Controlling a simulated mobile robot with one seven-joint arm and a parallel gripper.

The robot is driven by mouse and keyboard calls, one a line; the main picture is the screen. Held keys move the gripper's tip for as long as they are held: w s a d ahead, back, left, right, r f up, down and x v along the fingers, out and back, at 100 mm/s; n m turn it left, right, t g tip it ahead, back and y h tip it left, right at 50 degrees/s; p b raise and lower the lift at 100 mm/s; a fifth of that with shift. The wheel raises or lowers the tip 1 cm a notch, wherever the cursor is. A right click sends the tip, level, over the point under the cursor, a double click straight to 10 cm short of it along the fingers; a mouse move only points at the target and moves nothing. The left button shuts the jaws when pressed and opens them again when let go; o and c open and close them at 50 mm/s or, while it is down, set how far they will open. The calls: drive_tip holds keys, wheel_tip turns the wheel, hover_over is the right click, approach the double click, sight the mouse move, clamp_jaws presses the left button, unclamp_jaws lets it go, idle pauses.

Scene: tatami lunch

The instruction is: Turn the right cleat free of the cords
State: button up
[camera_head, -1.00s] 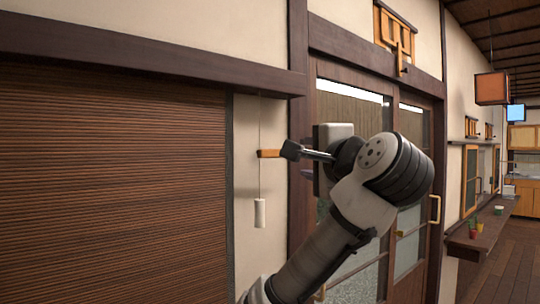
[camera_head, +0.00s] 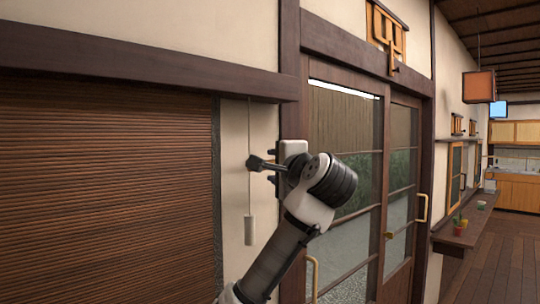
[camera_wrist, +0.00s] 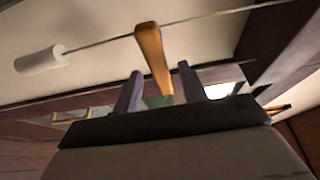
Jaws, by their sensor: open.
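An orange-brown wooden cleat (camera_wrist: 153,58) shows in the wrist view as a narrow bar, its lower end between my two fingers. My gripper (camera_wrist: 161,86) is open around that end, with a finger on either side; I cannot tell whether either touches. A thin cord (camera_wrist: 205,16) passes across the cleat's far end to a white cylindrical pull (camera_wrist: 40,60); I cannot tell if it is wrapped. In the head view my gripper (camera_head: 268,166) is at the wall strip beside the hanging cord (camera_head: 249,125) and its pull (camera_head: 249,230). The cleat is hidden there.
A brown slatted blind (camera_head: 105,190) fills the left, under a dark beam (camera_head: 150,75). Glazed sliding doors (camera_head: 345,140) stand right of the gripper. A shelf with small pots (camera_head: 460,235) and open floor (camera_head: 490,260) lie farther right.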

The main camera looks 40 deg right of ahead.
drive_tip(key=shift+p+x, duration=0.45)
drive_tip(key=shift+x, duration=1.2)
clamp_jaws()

★ ★ ★

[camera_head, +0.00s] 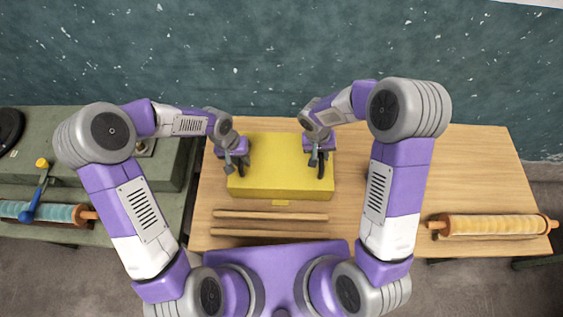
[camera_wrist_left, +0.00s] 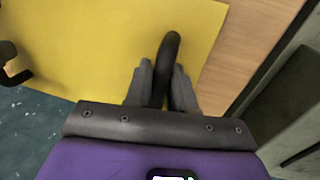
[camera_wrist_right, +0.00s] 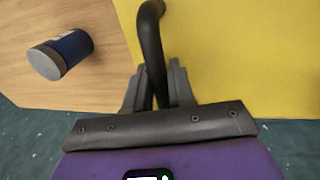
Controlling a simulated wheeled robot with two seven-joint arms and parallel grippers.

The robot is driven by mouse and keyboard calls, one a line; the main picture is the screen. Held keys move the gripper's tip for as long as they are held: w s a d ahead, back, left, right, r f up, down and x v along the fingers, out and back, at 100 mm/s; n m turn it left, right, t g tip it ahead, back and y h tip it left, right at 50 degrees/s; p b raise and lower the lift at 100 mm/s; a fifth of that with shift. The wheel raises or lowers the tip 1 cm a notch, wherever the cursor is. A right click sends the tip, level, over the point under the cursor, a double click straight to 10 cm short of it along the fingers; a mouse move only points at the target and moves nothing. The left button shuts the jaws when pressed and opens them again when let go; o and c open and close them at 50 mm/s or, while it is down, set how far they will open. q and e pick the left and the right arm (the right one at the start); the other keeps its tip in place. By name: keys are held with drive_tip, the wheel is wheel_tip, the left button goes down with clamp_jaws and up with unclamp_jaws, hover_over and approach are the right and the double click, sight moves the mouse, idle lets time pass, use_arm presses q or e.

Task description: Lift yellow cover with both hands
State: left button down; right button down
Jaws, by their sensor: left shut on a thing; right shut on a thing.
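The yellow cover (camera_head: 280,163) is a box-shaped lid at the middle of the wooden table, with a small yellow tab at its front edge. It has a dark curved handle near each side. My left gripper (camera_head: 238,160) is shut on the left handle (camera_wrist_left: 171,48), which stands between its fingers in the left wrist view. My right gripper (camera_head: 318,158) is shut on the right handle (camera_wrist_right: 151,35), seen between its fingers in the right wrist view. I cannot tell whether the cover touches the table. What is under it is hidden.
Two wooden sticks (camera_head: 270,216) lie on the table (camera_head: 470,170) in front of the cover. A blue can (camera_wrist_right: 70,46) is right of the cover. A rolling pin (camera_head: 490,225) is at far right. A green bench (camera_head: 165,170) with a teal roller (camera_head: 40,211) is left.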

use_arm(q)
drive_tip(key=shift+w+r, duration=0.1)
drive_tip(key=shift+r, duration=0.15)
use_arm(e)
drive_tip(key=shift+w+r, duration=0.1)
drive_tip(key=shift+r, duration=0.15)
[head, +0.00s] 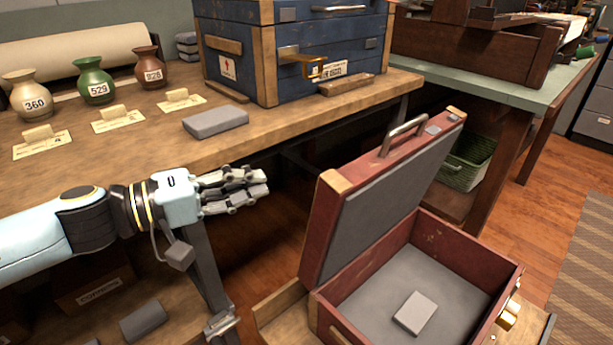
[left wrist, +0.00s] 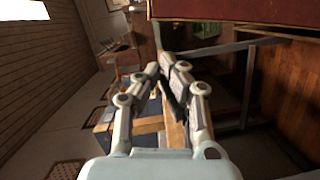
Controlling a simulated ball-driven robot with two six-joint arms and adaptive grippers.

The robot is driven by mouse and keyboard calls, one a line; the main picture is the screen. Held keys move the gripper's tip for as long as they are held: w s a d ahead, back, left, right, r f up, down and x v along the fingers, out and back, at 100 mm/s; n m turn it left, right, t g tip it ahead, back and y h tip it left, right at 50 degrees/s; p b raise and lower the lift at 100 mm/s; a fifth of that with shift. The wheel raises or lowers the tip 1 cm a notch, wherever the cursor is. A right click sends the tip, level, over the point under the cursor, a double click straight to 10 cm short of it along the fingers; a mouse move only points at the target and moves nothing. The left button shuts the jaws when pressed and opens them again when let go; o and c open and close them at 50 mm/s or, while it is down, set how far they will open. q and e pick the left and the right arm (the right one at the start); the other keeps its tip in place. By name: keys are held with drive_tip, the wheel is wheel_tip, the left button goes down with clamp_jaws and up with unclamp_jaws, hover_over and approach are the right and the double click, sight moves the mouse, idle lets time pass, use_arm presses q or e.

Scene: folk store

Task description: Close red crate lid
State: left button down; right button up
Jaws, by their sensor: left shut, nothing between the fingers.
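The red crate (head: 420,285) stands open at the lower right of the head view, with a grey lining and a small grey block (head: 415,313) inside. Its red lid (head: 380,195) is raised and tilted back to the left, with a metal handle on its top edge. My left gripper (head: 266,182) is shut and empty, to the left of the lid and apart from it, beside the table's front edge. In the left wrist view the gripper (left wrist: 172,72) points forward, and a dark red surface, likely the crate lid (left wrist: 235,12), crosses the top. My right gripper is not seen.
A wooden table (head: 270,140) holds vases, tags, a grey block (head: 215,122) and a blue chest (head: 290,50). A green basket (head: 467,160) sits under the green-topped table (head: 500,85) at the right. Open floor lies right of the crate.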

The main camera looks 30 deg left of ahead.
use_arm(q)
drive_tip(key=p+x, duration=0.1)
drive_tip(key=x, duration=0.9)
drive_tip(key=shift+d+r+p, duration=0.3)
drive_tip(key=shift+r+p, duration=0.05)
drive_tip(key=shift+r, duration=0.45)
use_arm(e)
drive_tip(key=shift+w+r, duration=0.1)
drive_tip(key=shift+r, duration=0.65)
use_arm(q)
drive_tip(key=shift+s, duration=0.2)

★ ★ ★

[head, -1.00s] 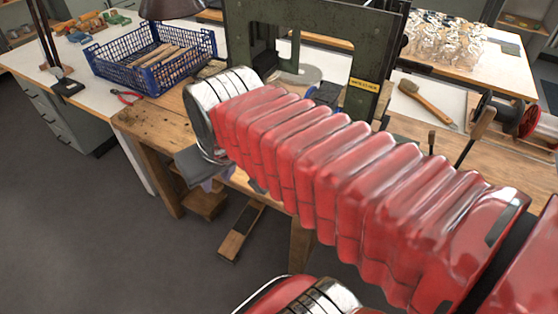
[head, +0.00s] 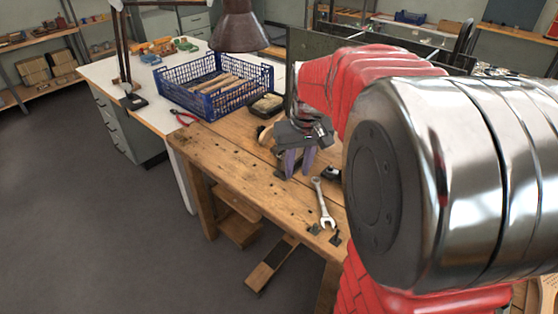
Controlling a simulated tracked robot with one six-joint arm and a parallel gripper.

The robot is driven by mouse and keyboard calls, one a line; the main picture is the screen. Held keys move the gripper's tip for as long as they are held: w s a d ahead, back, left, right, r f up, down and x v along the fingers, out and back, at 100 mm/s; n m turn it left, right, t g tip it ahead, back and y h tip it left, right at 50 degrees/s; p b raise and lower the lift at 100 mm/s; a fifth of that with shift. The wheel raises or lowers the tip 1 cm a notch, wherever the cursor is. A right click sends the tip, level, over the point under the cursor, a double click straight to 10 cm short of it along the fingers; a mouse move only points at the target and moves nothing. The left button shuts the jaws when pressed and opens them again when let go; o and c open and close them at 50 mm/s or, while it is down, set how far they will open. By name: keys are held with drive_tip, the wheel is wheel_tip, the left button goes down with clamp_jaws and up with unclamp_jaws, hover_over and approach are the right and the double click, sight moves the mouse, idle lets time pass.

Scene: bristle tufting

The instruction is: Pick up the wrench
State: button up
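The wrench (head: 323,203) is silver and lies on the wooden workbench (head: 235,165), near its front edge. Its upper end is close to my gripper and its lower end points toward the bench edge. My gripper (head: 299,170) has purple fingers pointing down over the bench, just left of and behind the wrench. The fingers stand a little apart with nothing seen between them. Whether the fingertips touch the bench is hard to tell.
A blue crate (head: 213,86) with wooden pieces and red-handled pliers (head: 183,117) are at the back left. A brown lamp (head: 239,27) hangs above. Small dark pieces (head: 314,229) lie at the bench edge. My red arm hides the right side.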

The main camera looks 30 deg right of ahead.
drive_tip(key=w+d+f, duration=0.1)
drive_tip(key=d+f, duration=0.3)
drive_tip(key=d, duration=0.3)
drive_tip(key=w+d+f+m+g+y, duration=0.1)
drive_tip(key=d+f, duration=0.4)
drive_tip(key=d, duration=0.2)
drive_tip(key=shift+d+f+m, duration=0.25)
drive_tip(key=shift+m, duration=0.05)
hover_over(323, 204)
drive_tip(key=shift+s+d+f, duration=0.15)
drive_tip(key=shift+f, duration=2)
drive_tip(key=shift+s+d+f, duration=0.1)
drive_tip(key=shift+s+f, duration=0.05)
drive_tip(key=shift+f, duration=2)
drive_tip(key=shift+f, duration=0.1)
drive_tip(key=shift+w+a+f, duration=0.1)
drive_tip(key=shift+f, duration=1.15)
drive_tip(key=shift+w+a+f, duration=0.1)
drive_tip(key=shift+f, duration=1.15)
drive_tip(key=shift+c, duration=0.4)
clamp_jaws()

★ ★ ★

Everything from the line with "Controlling a simulated mobile" down to the line with "[camera_wrist, +0.00s]" in the data above should be copied exactly, with both end lines kept and the pictures left out.

Controlling a simulated mobile robot with one seven-joint arm and a parallel gripper.

The robot is driven by mouse and keyboard calls, one a line; the main picture is the screen. Held keys move the gripper's tip for as long as they are held: w s a d ahead, back, left, right, r f up, down and x v along the fingers, out and back, at 100 mm/s; n m turn it left, right, t g tip it ahead, back and y h tip it left, right at 50 degrees/s; p b raise and lower the lift at 100 mm/s; a fifth of that with shift. The wheel raises or lowers the tip 1 cm a notch, wherever the cursor is. A right click sends the tip, level, over the point under the cursor, a double click straight to 10 cm short of it along the fingers; a mouse move only points at the target and moves nothing. The left button shuts the jaws when pressed and opens them again when let go; o and c open and close them at 50 mm/s or, while it is down, set how far they will open. The calls: drive_tip holds keys, wheel_tip turns the wheel, hover_over is the right click, approach the double click, sight the mouse move, clamp_jaws presses the left button, unclamp_jaws lets it go, idle pauses.

Scene: tatami lunch

The instruction is: Turn the right cleat free of the cords
State: button up
[camera_head, -1.00s] 
[camera_head, +0.00s] 
[camera_wrist, +0.00s] 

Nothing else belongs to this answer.